Data for the task:

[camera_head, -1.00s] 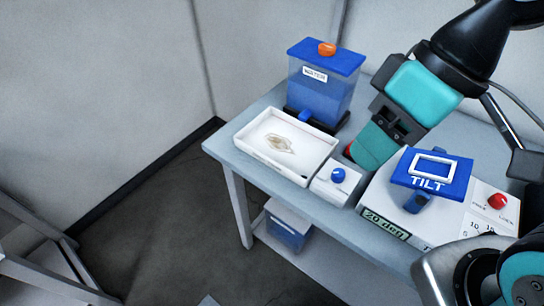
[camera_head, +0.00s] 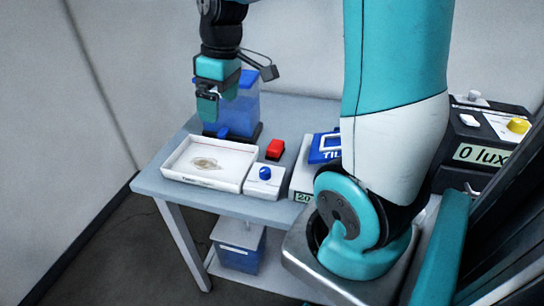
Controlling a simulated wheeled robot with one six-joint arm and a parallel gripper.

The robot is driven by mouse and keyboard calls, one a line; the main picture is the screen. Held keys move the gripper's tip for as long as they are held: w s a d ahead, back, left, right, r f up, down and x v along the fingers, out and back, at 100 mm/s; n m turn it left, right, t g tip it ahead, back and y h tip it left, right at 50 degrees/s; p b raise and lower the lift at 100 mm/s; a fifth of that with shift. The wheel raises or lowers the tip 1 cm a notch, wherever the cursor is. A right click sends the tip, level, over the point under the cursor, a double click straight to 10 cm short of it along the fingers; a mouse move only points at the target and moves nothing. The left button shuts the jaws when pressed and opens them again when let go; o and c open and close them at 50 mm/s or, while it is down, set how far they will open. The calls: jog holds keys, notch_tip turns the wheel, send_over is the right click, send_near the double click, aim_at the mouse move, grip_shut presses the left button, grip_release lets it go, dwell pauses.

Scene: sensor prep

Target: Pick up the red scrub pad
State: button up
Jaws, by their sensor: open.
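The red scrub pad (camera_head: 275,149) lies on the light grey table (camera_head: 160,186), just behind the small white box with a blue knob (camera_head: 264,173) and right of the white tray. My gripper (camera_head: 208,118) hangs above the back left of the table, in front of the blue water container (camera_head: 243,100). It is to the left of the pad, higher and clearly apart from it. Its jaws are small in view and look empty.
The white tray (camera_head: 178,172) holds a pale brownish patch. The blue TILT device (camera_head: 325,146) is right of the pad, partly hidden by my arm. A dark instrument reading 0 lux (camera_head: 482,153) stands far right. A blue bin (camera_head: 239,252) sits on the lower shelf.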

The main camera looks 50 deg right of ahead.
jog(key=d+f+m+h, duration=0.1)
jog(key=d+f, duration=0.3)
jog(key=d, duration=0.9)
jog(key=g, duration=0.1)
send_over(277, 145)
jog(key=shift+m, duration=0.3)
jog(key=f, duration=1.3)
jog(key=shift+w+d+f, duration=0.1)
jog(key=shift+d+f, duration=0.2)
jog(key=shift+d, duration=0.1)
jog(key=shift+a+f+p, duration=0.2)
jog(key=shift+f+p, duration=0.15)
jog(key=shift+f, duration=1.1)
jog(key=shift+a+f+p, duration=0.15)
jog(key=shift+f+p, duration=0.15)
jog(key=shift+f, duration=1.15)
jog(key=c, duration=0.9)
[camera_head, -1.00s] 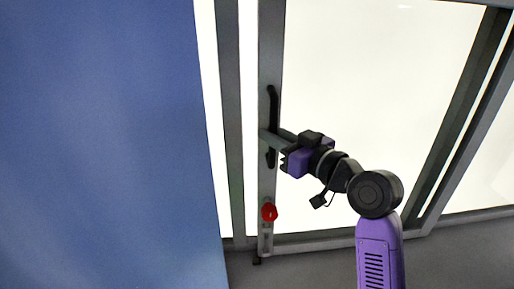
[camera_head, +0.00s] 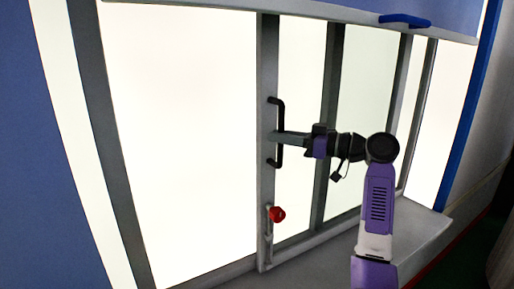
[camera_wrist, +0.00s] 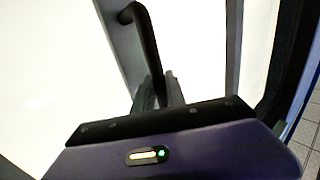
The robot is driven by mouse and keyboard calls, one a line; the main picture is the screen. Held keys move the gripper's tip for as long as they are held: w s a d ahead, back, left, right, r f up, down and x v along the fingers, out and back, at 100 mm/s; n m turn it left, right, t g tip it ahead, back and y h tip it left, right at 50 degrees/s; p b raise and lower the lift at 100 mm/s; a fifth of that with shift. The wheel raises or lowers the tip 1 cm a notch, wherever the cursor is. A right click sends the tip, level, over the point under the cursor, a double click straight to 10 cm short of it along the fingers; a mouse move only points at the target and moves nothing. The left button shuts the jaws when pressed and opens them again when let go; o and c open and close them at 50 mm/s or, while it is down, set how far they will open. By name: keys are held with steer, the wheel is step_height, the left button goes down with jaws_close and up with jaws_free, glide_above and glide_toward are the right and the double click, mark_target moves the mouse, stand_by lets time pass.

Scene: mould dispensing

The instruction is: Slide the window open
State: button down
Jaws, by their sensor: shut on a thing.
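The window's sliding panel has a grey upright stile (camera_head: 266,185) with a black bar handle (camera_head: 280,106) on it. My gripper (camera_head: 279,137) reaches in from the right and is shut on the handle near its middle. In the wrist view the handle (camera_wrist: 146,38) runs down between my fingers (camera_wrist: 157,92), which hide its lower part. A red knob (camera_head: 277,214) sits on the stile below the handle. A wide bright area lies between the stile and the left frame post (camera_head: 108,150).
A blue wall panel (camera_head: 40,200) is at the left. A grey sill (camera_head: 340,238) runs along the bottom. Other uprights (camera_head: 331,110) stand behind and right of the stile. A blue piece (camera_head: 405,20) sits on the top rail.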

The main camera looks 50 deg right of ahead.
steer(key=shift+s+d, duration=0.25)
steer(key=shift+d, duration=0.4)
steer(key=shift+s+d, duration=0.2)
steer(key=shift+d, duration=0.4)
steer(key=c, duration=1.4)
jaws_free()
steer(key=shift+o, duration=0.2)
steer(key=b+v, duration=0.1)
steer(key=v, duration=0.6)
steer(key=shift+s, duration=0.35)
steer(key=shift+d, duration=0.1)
==
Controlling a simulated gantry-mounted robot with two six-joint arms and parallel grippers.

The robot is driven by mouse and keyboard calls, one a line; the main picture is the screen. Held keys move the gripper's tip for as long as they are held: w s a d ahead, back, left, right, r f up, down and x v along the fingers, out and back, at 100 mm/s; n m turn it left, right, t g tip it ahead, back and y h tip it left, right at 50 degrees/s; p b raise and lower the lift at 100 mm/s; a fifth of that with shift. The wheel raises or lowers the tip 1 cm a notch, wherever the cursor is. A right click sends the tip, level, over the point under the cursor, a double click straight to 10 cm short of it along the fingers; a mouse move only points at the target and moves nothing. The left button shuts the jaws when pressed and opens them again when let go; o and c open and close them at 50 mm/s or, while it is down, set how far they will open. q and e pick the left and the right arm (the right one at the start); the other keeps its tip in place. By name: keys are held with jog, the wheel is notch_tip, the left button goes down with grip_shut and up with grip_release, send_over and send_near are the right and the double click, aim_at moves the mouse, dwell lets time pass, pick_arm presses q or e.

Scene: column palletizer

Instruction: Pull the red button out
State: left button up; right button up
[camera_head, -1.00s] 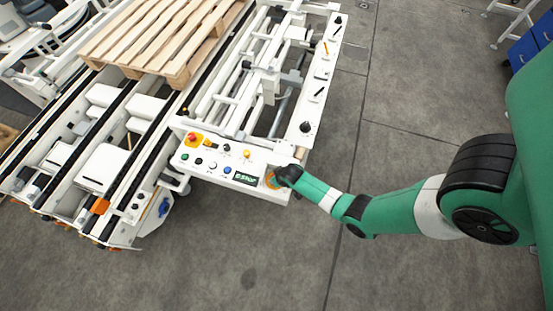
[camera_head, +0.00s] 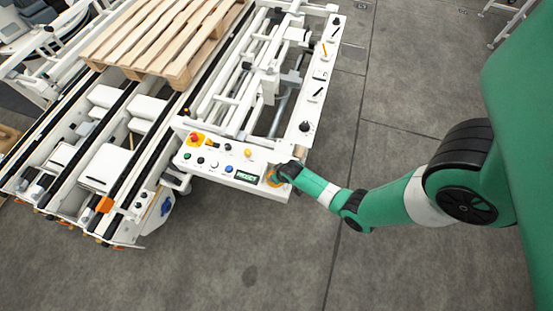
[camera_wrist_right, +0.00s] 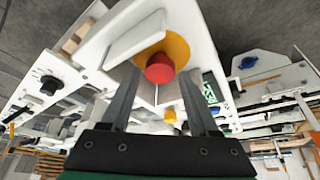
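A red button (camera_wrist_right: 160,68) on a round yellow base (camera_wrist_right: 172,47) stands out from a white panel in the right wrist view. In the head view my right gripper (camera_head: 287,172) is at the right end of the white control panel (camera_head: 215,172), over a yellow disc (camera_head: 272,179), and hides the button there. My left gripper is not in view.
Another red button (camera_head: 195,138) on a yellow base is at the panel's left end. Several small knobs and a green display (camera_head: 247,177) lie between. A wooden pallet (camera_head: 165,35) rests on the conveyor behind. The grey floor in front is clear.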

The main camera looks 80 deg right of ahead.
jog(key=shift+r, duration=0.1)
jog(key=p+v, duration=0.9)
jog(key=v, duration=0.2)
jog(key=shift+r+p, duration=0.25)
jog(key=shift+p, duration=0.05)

What you need to do: Look above for the line containing "Jaws, by their sensor: open.", then write out every line from there down to the line containing "[camera_wrist, +0.00s]", that line included, with no pictures.

Reply to the task:
Jaws, by their sensor: open.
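The red scrub pad (camera_head: 275,149) lies on the light grey table (camera_head: 160,186), just behind the small white box with a blue knob (camera_head: 264,173) and right of the white tray. My gripper (camera_head: 208,118) hangs above the back left of the table, in front of the blue water container (camera_head: 243,100). It is to the left of the pad, higher and clearly apart from it. Its jaws are small in view and look empty.
The white tray (camera_head: 178,172) holds a pale brownish patch. The blue TILT device (camera_head: 325,146) is right of the pad, partly hidden by my arm. A dark instrument reading 0 lux (camera_head: 482,153) stands far right. A blue bin (camera_head: 239,252) sits on the lower shelf.

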The main camera looks 50 deg right of ahead.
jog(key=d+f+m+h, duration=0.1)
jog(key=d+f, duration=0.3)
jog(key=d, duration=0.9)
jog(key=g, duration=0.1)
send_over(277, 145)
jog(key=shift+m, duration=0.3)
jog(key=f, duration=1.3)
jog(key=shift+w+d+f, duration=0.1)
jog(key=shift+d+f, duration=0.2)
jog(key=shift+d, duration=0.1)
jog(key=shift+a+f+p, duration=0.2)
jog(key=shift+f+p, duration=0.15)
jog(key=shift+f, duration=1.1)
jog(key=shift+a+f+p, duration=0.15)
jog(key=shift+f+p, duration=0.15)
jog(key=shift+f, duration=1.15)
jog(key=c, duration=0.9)
[camera_head, -1.00s] 
[camera_head, +0.00s] 
[camera_wrist, +0.00s] 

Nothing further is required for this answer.